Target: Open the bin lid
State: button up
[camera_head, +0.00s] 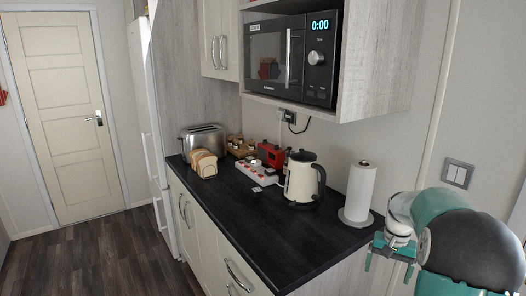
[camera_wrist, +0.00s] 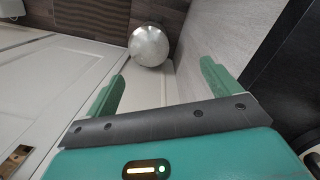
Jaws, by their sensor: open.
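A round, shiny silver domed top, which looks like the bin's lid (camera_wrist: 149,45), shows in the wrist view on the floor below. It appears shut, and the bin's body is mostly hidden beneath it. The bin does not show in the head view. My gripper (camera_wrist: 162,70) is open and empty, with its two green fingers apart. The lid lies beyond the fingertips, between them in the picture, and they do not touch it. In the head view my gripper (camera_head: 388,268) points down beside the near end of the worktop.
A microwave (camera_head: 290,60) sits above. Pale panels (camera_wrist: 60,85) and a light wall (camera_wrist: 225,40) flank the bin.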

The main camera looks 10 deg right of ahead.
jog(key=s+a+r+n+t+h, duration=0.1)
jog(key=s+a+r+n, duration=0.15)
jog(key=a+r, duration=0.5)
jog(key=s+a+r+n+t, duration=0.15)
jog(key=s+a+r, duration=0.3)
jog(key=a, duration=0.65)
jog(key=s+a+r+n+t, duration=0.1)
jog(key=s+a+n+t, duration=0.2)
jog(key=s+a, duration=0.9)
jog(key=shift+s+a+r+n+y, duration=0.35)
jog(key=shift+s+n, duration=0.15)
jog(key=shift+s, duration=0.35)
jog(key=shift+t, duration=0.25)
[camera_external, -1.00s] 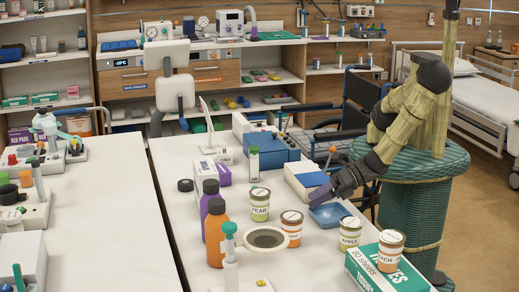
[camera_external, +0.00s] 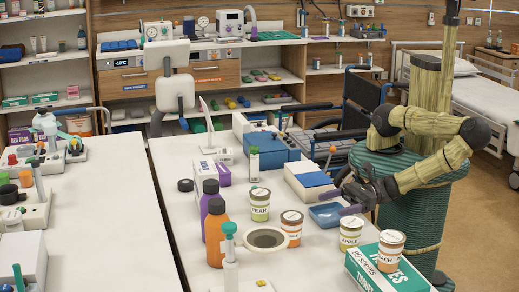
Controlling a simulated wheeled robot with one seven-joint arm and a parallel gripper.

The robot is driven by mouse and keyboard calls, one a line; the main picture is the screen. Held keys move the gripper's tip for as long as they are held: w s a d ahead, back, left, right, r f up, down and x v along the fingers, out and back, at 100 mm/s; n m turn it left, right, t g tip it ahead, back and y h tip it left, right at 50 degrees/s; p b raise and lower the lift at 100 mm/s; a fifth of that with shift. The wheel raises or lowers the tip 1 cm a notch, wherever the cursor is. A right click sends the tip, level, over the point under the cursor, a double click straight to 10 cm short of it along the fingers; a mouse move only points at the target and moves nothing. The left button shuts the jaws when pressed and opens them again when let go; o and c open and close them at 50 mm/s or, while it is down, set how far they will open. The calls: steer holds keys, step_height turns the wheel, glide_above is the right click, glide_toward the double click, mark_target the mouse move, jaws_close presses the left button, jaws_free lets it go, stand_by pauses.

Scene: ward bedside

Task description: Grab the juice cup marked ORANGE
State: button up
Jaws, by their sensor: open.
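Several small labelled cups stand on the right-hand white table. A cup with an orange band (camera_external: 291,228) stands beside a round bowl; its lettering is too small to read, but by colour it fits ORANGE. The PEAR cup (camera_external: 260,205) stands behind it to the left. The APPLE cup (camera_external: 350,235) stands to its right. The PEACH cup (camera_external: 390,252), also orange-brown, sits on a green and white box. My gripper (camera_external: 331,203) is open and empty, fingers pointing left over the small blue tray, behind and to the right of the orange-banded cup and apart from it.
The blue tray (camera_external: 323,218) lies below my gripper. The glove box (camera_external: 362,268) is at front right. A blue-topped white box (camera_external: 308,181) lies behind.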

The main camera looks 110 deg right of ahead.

- - - - -

Aim of the exercise >> Skip the pictures. Set down only the lines from the one containing "[camera_external, +0.00s]" through the one containing "Controlling a simulated", exactly as they appear, ends included.

Task answer >>
[camera_external, +0.00s] 
Controlling a simulated wheeled robot with one seven-joint arm and a parallel gripper.

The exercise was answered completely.